Alcune settimane fa l’allenatore spagnolo Luis Enrique ha rilasciato una dichiarazione che merita spazio: “Ai genitori dico che è molto più importante lasciare che i loro figli si divertano. Lasciate tranquilli i vostri ragazzi. Non interferite con il ruolo dell’allenatore e non sovraccaricate di attenzioni vostro figlio… se segna gol o se non segna gol. Lasciate che si diverta.
Solo l’1% e anche meno di tutti i bambini in Spagna raggiungerà il livello professionale.
Se l’unico obiettivo che tuo figlio ha e che tu hai per tuo figlio è che sia felice, allora che cresca come persona. All’interno di una squadra di calcio può apprendere quei valori, quegli insegnamenti che si chiamano vita. Si vince e si perde, imparerà a fare l’uno e l’altro. Imparerà a gestire la pressione e la frustrazione. Capirà l’importanza di una squadra e del rapporto coi compagni… perché l’universo non gira solo intorno al tuo ombelico.
Quando finisce la partita non chiedetegli come ha giocato o del risultato. Chiedetegli: ti sei divertito? Hai davvero dato tutto? Ditegli che oggi può andare bene e domani male perché questa è la vita”.
Parole sagge e dense di fair play quelle di Luis Enrique, parole illuminanti, in grado di smuovere qualcosa. Chi conosce il calcio e parla con passione, va ascoltato. Sempre.
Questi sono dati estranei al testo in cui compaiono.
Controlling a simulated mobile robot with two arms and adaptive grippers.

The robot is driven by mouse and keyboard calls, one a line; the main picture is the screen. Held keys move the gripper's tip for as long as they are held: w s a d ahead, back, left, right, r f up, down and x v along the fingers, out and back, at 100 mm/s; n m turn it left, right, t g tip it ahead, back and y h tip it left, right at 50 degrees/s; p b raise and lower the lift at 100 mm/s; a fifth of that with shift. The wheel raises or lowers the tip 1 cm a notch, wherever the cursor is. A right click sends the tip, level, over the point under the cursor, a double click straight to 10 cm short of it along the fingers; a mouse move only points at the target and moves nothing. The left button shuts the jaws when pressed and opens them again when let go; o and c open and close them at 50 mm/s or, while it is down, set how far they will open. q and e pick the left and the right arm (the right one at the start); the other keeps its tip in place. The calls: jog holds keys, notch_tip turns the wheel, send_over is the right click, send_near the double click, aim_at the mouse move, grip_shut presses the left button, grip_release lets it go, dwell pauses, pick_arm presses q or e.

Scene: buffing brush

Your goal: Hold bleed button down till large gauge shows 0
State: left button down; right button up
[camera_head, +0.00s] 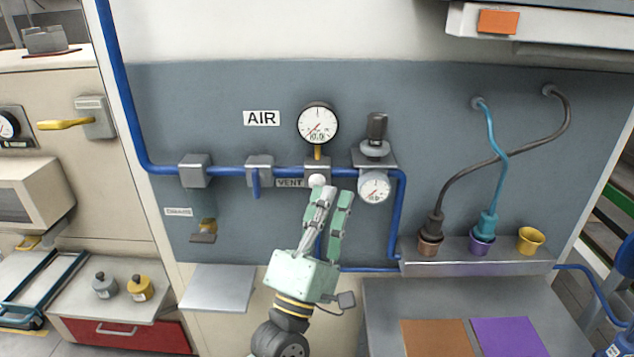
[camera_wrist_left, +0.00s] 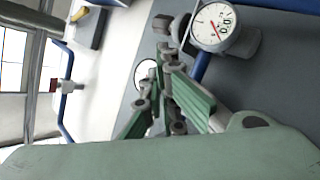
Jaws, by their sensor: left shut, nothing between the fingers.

Come pure, mi sia concesso, va ripresa la lezione del Giappone che lascia gli spogliatoi più puliti e in ordine di quanto non li abbia trovati. So che recentemente è emerso un confronto piuttosto aspro in merito all’uso degli spogliatoi delle giovanili. È educativo, secondo la mia opinione, seguire l’esempio del Giappone anche da noi, anche da bambini e ragazzi ponendo questi ultimi nelle condizioni di fare un tanto guidandoli e sorvegliando, sempre, ogni attività svolta (in campo e fuori, anche negli spogliatoi) da parte degli allenatori, dei dirigenti e dei volontari disponibili.